Another way to utilize Parametric Search fields involves not searching for them directly, but using them to organize the results after the search. For example, a certain field may have been defined to indicate a sub-classification - type, style, region, etc. - that is shared by other documents or URLs. It may then be useful when searching to produce not only the standard summary of "N results" overall, but how may results matched in each type, with links to "drill down" further into a type. The Group By search settings can provide such clustered results or faceted navigation.
A Field may be selected to group search results by. After every search, the search results' summary will then be expanded to include a list of each distinct value of the Field found in the results, together with a count of results for that value. Each value also contains a link, which will continue the search but for that Field value only, enabling the user to "drill down" into that type/style/region/etc.
The order of results for a given Group By is determined by the "Order by" search setting: either by count or field value, ascending or descending. E.g. Count Descending will sort the highest-result-count Field value first; this is useful to show "popular" values first. Field Ascending will sort by the Field value itself; this may be useful when the Field values themselves are more significant than number of results in each.
By default, the number of results for a given Group By is limited to the Results per Page value. This can be changed by entering a value in the Max field. For example, a data set with only a few distinct Style values might have Max set to 3, to only show the top 3 Styles.
Up to 50 Group By fields may be specified, e.g. if there are other attributes to be grouped by. For example, a data set might be grouped by both Region and Price. Each additional Group By field may increase search time somewhat however.
To speed up searches when there are a large number of Group By
fields set, or simply to "unclutter" the output, Max Group Bys may
be set. This is the maximum number of Group Bys to actually perform;
it defaults (if empty) to all Group Bys set (that are not in an
exact-match infield
query, i.e. not already drilled-down into).

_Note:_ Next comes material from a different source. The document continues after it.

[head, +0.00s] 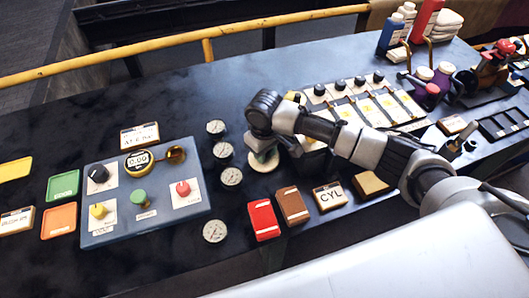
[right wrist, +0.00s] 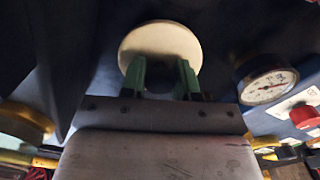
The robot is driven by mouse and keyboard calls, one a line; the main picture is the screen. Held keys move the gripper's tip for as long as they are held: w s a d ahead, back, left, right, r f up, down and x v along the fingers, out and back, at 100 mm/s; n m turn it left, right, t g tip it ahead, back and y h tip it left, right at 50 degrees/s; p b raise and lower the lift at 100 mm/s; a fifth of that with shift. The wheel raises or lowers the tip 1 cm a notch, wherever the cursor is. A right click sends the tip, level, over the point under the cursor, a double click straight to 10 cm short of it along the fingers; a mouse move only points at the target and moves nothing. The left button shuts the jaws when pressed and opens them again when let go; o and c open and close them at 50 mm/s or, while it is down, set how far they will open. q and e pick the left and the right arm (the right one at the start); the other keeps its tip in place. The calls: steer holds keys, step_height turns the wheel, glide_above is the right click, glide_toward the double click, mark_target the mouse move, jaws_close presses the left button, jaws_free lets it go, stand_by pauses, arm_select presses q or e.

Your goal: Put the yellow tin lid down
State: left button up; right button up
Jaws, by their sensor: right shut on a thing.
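My right gripper (head: 263,148) reaches in from the right, pointing down over the dark bench. In the right wrist view its green fingertips (right wrist: 160,78) are shut on a round, pale cream disc, which I take to be the yellow tin lid (right wrist: 160,45). In the head view the lid (head: 264,162) shows below the gripper, partly hidden by it. I cannot tell whether the lid touches the bench. My left gripper is not in view.
A column of round gauges (head: 231,177) stands just left of the lid, and a blue control panel (head: 150,225) farther left. Red (head: 264,220) and brown (head: 292,206) blocks and a CYL box (head: 329,197) lie in front. Yellow (head: 15,168), green (head: 63,185) and orange (head: 59,220) trays lie far left.

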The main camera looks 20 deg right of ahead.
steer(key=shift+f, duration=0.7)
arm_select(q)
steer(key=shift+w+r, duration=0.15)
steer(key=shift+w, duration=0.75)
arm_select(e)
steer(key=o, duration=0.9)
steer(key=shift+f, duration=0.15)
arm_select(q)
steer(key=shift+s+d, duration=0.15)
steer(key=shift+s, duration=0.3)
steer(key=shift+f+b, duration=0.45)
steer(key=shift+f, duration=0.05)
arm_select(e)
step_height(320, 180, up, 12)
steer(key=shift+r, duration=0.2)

Only the top Max Group Bys group-bys are performed; the rest are still
listed in the output, but collapsed, with links to expand them if the
user desires. For example, for an automobile search, Group Bys might
be set on Vehicle Type
, Make
, Model
, Year
,
Price Range
, Color
, Mileage
and Warranty
.
Expanding all of those attributes for every search might produce too
much output for the user. By setting Max Group Bys to 3, only the top
3 Group Bys will be performed: the rest will have links for the user
to expand. Thus, the output is less cluttered (and faster), yet the
user can still expand and drill down on any of the attributes. As the
user drills down on specific items in an expanded Group By, it is no
longer shown (because all results are that item), and other Group Bys
(lower priority) are now expanded.
Setting a Group By field will produce extra elements in the XML output version; see the section on XML Elements in Search Results here for details.
Another way to speed up searches with large numbers of results and Group By fields, is to set Max Docs to Group By. This is the maximum number of search result documents to pass to Group By; the default (i.e. if empty) is to pass all search results. For example, if a query generates a 500,000 document result set, all 500,000 documents must be grouped, which may take some time. If Max Docs to Group By is set to 100,000, then only the first 100,000 documents are grouped, and the counts scaled up to an estimate for the entire 500,000 document result set. This saves search time, at the expense of less accurate Group By counts, and potentially missing groups (e.g. groups that do not occur at all in the first 100,000 documents).
Note that if another query returns fewer than Max Docs to Group By results, then all the results are passed to Group By, and the counts are accurate and complete. Max Docs to Group By thus serves as a threshold to balance timely searches against accurate counts, and only kicks in on "noisy" queries above the threshold. When it takes effect, the countIsEstimate attribute of the XML element <GroupByResults> is set to Y in the XML output (if selected), to indicate that counts are estimated.